**Exercise:** In the lines below, find the one that contains "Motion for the" and write it out exactly, along with every line that follows it.

**Data:**
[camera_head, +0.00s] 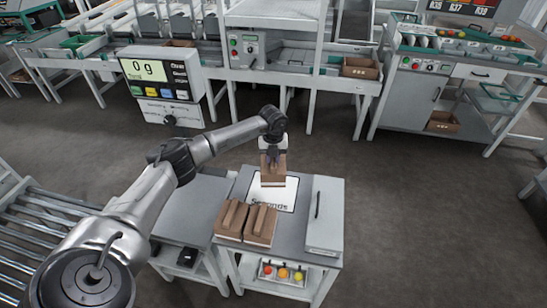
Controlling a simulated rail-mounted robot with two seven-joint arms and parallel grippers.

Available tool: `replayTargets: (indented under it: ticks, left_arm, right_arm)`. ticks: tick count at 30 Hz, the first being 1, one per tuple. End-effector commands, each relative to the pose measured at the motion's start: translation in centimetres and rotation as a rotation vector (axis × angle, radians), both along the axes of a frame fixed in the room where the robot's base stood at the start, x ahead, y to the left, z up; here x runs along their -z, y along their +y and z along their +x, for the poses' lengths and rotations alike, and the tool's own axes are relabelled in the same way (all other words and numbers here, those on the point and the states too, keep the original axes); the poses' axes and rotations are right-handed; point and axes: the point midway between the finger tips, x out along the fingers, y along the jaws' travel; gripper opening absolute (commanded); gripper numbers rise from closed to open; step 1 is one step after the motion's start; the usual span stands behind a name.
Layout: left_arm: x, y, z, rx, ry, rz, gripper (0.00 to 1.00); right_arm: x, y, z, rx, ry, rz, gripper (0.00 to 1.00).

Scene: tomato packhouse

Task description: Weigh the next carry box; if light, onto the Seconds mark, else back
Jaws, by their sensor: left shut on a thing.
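My left gripper (273,153) is shut on a brown carry box (272,177), gripped from above. The box hangs upright over the far part of the white Seconds mark (284,196) on the grey table; I cannot tell whether its bottom touches the mark. The lettering on the mark is partly covered. Two more brown carry boxes (231,218) (261,225) stand side by side at the near left of the mark. The scale display (144,69) at the upper left reads 0 g. My right gripper is not in view.
A light grey panel with a handle (325,215) lies right of the mark. A tray of coloured fruit (283,273) sits on a shelf below. A roller conveyor (35,230) is at the left. Machine benches line the back, with open floor between.

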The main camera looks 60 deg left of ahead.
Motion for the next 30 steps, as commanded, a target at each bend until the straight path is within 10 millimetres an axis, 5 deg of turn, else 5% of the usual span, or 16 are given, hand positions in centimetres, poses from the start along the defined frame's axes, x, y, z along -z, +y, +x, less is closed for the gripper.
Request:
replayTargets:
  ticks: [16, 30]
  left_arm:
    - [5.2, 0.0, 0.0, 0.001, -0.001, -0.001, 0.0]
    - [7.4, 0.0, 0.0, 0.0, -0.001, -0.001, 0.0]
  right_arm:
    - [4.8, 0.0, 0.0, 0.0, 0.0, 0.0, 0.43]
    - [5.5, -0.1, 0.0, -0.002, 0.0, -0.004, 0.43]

**Solution for this problem:**
Motion for the next 30 steps, as commanded, a target at each bend until the straight path is within 10 millimetres an axis, 5 deg of turn, else 5% of the usual span, or 16 are given, hand positions in centimetres, poses from the start along the defined frame's axes, x, y, z along -z, +y, +x, less is closed for the gripper.
Request:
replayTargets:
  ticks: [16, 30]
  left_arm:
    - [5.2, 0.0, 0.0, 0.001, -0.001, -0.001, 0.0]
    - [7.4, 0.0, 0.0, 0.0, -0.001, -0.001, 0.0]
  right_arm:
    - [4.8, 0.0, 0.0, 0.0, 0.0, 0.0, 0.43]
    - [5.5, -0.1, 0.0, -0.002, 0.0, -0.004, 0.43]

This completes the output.